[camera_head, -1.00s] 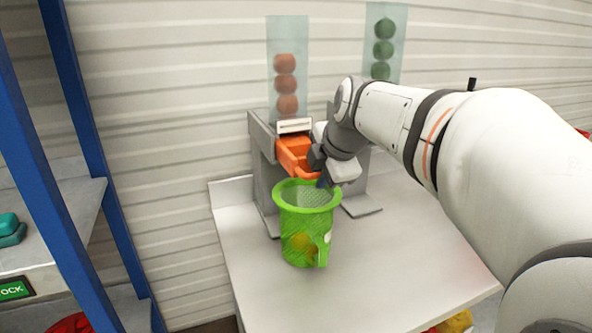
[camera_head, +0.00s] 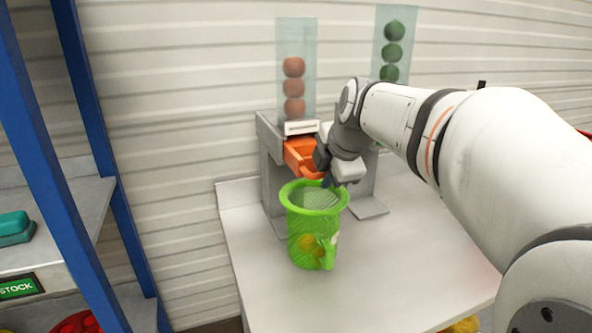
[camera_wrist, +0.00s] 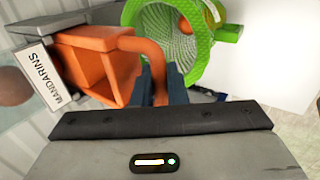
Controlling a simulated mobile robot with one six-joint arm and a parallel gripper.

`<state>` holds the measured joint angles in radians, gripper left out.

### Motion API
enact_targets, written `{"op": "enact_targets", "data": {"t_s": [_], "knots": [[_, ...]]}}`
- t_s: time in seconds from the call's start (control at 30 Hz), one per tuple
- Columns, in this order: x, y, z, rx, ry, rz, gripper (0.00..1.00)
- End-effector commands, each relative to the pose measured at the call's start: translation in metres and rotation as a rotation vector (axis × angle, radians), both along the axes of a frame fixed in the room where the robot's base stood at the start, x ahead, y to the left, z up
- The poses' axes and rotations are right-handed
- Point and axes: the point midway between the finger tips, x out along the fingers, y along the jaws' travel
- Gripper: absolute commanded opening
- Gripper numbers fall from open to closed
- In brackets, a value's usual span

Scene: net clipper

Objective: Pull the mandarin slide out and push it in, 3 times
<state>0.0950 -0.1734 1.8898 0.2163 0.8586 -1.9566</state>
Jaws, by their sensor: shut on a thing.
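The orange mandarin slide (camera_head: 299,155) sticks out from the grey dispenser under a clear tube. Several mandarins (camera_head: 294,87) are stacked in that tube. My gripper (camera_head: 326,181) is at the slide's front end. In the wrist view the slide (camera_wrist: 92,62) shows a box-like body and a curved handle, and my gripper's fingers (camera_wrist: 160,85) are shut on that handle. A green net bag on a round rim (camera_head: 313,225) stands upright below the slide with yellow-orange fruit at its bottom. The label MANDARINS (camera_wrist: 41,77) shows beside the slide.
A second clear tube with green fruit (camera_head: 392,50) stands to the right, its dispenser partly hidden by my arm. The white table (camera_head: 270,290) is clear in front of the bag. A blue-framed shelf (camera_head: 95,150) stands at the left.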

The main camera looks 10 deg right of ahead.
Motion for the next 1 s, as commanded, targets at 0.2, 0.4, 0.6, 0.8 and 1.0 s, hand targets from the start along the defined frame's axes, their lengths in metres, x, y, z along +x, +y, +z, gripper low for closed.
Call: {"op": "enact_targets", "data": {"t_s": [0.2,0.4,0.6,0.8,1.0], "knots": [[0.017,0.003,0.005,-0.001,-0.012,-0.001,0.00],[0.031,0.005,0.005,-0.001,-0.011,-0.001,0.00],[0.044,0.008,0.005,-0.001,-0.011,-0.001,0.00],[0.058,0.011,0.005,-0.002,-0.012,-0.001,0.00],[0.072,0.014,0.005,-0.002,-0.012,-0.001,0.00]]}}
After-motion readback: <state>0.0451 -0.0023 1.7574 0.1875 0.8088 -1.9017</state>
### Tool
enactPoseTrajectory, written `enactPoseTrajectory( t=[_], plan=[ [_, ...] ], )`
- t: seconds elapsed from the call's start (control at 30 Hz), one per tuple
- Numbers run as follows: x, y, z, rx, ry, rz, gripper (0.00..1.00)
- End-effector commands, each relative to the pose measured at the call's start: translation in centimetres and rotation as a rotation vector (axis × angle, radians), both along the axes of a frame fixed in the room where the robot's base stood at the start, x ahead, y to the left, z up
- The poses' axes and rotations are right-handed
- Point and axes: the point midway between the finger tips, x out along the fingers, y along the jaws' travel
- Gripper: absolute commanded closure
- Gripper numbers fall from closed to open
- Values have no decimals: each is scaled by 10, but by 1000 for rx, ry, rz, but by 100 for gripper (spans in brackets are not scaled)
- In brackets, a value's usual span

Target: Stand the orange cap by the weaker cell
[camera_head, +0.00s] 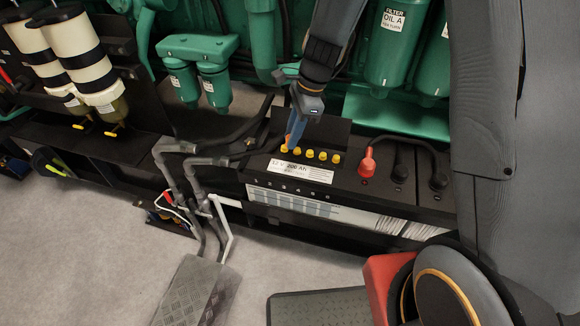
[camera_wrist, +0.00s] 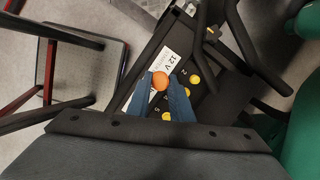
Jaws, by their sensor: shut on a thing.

++++++

WORK TO BE COMPLETED: Transcribe each line of the data above, unaltered, from the one where "- t_s: time" appears to the one where "<state>0.0950 -0.1734 1.8898" appears, inclusive of both.

TASK SOLUTION:
- t_s: time in seconds from the call's start (control at 30 Hz), one per tuple
- Columns, in this order: x, y, z, rx, ry, rz, gripper (0.00..1.00)
- End-effector commands, each relative to the pose measured at the call's start: translation in metres and rotation as a rotation vector (axis × angle, radians), both along the axes of a frame fixed in the room where the robot's base stood at the start, x ahead, y to the left, z up
- The poses' axes and rotations are right-handed
- Point and axes: the point midway between the finger tips, x out along the fingers, y along the jaws' travel
- Gripper: absolute commanded opening
- Gripper numbers fall from open to closed
- In brackets, a value's usual span

Scene: net clipper

Objective: Pull the mandarin slide out and push it in, 3 times
<state>0.0950 -0.1734 1.8898 0.2163 0.8586 -1.9566</state>

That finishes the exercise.